* begin SOURCE DATA *
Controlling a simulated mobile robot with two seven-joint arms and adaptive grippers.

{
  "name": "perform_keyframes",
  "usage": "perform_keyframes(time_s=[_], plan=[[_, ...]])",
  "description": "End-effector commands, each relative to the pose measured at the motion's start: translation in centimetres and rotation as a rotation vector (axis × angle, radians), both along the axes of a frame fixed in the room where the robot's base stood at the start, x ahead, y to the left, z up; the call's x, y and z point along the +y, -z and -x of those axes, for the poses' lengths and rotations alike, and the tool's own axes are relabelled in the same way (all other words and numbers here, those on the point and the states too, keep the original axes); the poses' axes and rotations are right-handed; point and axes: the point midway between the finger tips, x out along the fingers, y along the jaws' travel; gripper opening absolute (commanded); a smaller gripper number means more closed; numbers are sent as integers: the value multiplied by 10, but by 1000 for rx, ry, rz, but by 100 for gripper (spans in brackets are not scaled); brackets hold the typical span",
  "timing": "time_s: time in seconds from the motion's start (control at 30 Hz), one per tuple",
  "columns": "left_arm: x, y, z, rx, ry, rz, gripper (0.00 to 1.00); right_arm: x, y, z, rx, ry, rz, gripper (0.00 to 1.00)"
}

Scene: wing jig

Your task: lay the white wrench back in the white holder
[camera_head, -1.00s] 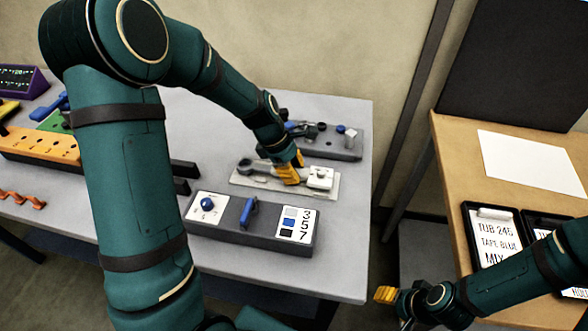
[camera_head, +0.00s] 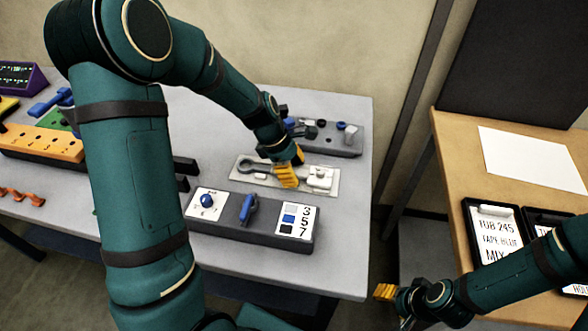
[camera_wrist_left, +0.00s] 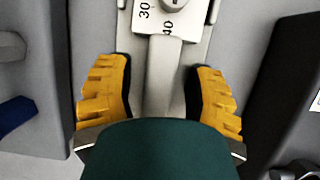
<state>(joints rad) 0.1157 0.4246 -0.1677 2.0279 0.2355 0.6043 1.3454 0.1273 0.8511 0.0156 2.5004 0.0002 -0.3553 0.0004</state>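The white wrench (camera_wrist_left: 168,85) lies along the flat white holder (camera_head: 327,191) on the grey table. In the head view the wrench's ring end (camera_head: 247,165) is at the left and a blocky white part (camera_head: 319,178) is at the right. My left gripper (camera_head: 287,177) is low over the middle of the wrench and hides part of it. In the left wrist view its yellow fingers (camera_wrist_left: 160,90) stand apart, one on each side of the wrench shaft, with gaps showing. My right gripper (camera_head: 385,292) is far from the wrench, at the lower right; its finger opening is unclear.
A dark panel (camera_head: 262,238) with a blue knob and a blue lever lies in front of the holder. Another grey fixture (camera_head: 345,142) with knobs stands behind it. An orange block (camera_head: 45,147) is at the left. A wooden table (camera_head: 455,150) with label trays is at the right.

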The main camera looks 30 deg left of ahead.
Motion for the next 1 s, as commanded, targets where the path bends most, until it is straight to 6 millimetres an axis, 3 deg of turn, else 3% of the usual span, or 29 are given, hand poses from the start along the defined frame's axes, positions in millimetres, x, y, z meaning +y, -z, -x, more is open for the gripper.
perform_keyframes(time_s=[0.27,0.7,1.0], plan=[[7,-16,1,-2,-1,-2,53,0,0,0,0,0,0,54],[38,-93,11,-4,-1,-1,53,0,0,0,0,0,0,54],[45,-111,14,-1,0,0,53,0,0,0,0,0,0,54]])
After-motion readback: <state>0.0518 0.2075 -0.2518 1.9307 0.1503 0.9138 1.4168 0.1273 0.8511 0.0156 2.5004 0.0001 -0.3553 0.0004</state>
* end SOURCE DATA *
DESCRIPTION OF THE TASK: With the pictures left out, transcribe the material exactly.

OUTPUT OF THE TASK:
Controlling a simulated mobile robot with two seven-joint arms and adaptive grippers.

{
  "name": "perform_keyframes",
  "usage": "perform_keyframes(time_s=[_], plan=[[_, ...]])",
  "description": "End-effector commands, each relative to the pose measured at the motion's start: translation in centimetres and rotation as a rotation vector (axis × angle, radians), both along the axes of a frame fixed in the room where the robot's base stood at the start, x ahead, y to the left, z up; the call's x, y and z point along the +y, -z and -x of those axes, for the poses' lengths and rotations alike, and the tool's own axes are relabelled in the same way (all other words and numbers here, those on the point and the states too, keep the original axes); the poses' axes and rotations are right-handed; point and axes: the point midway between the finger tips, x out along the fingers, y along the jaws' travel; gripper opening absolute (commanded); a smaller gripper number means more closed; numbers are sent as integers: the value multiplied by 10, but by 1000 for rx, ry, rz, but by 100 for gripper (spans in brackets are not scaled); brackets hold the typical span",
  "timing": "time_s: time in seconds from the motion's start (control at 30 Hz), one per tuple",
  "columns": "left_arm: x, y, z, rx, ry, rz, gripper (0.00 to 1.00); right_arm: x, y, z, rx, ry, rz, gripper (0.00 to 1.00)"
}

Scene: wing jig

Your task: lay the white wrench back in the white holder
[camera_head, -1.00s] 
[camera_head, +0.00s] 
[camera_wrist_left, +0.00s] 
<state>(joints rad) 0.1157 0.4246 -0.1677 2.0279 0.2355 0.6043 1.3454 0.1273 0.8511 0.0156 2.5004 0.0002 -0.3553 0.0004</state>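The white wrench (camera_wrist_left: 168,85) lies along the flat white holder (camera_head: 327,191) on the grey table. In the head view the wrench's ring end (camera_head: 247,165) is at the left and a blocky white part (camera_head: 319,178) is at the right. My left gripper (camera_head: 287,177) is low over the middle of the wrench and hides part of it. In the left wrist view its yellow fingers (camera_wrist_left: 160,90) stand apart, one on each side of the wrench shaft, with gaps showing. My right gripper (camera_head: 385,292) is far from the wrench, at the lower right; its finger opening is unclear.
A dark panel (camera_head: 262,238) with a blue knob and a blue lever lies in front of the holder. Another grey fixture (camera_head: 345,142) with knobs stands behind it. An orange block (camera_head: 45,147) is at the left. A wooden table (camera_head: 455,150) with label trays is at the right.

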The main camera looks 30 deg left of ahead.
Motion for the next 1 s, as commanded, targets where the path bends most, until it is straight to 6 millimetres an axis, 3 deg of turn, else 3% of the usual span, or 29 are given, hand poses from the start along the defined frame's axes, positions in millimetres, x, y, z meaning +y, -z, -x, more is open for the gripper.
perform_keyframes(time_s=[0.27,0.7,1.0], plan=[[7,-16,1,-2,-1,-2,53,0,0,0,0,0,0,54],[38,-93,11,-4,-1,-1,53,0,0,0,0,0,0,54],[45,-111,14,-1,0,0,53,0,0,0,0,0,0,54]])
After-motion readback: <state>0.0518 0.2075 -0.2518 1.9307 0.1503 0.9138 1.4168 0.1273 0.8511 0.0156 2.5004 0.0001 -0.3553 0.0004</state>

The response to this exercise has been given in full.